GIVEN TASK:
Copy each line of the entries beneath that contains the word "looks".
⟨
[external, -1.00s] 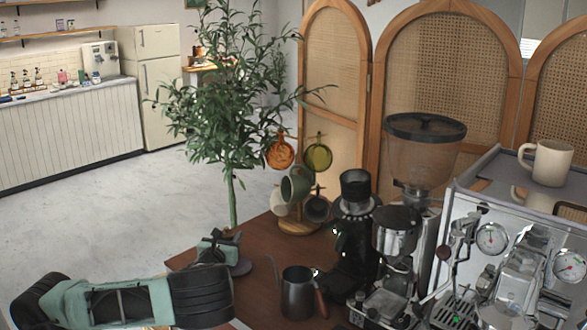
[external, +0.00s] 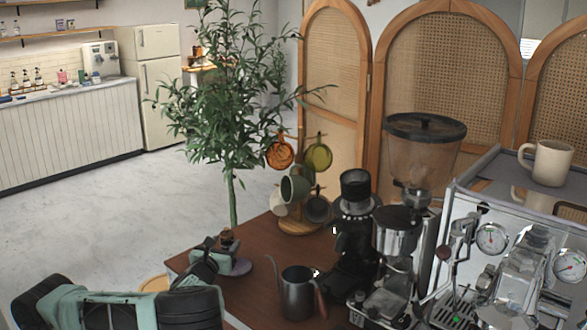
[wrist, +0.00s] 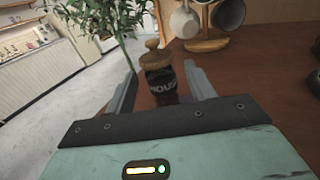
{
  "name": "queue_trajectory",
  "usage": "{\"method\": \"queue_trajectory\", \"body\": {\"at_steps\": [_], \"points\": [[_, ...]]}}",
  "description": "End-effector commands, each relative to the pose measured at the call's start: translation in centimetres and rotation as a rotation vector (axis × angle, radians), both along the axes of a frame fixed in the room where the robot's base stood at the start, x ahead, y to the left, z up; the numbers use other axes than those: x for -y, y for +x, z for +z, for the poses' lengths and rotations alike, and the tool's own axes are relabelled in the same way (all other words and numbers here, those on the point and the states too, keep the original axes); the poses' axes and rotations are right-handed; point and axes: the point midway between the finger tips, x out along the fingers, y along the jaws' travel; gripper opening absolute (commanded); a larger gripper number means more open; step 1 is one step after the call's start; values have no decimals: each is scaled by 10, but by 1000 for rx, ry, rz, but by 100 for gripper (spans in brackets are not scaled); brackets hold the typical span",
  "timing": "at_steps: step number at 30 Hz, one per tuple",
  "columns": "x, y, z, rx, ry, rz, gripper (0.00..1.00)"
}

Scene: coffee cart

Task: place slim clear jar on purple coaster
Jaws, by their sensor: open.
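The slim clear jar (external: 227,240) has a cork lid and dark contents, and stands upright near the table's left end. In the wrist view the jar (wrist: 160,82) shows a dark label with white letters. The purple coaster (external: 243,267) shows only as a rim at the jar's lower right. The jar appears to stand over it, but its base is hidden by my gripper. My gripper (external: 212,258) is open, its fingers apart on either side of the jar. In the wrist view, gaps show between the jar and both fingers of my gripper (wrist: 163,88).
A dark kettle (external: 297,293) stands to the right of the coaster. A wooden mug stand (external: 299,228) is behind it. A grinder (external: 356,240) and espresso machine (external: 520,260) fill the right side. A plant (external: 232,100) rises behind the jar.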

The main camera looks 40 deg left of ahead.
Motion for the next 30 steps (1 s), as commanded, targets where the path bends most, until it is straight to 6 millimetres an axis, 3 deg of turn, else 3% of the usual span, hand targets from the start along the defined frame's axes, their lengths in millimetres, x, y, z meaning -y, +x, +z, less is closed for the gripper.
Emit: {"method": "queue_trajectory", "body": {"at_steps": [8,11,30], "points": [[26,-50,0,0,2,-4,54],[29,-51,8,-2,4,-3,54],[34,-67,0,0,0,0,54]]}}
⟩
⟨
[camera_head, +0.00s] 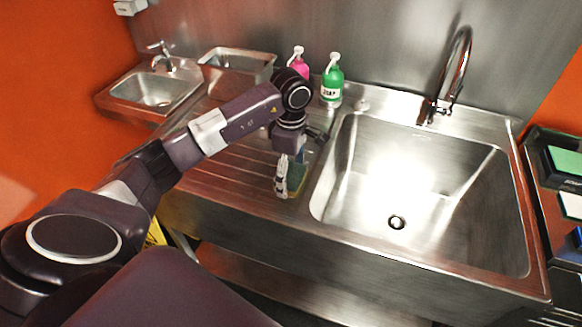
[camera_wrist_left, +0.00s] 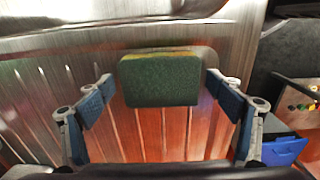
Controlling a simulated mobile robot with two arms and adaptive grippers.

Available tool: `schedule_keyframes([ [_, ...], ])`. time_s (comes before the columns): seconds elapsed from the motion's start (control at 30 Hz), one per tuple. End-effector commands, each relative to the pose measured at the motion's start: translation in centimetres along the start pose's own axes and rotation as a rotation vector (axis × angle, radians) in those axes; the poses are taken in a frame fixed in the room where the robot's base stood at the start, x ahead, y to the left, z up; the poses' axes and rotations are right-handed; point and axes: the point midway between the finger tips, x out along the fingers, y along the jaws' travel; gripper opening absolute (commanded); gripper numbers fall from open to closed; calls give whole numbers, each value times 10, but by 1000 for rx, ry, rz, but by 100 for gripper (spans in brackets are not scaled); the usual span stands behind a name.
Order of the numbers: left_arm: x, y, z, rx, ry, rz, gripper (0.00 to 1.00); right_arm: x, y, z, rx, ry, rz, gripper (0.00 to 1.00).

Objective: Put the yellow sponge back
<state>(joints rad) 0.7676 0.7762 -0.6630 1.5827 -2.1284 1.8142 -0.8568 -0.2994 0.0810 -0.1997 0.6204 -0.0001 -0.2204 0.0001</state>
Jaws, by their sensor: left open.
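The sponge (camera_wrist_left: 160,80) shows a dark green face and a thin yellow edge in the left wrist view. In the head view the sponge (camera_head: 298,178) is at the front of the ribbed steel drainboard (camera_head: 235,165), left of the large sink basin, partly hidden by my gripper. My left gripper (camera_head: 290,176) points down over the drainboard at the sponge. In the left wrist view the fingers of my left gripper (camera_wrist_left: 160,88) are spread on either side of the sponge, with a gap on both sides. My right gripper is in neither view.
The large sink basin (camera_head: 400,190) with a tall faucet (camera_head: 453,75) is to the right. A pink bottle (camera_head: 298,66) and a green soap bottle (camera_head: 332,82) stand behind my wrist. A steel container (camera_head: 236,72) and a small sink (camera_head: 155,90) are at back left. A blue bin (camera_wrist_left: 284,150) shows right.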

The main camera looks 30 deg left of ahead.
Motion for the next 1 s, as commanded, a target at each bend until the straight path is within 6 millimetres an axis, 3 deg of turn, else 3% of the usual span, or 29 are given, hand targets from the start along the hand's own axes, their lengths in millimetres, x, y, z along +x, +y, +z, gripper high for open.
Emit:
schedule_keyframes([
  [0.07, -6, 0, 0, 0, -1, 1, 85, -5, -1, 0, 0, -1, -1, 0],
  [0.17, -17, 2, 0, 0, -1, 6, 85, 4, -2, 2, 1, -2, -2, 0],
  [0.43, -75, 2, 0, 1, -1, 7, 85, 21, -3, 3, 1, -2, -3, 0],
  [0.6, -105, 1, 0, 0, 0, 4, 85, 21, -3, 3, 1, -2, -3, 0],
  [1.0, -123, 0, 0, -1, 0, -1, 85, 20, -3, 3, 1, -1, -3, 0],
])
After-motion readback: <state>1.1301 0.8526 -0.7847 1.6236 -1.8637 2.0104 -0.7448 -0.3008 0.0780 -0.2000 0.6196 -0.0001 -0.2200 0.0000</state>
⟩
CORRECT ANSWER:
The main camera looks 40 deg left of ahead.
The main camera looks 30 deg left of ahead.

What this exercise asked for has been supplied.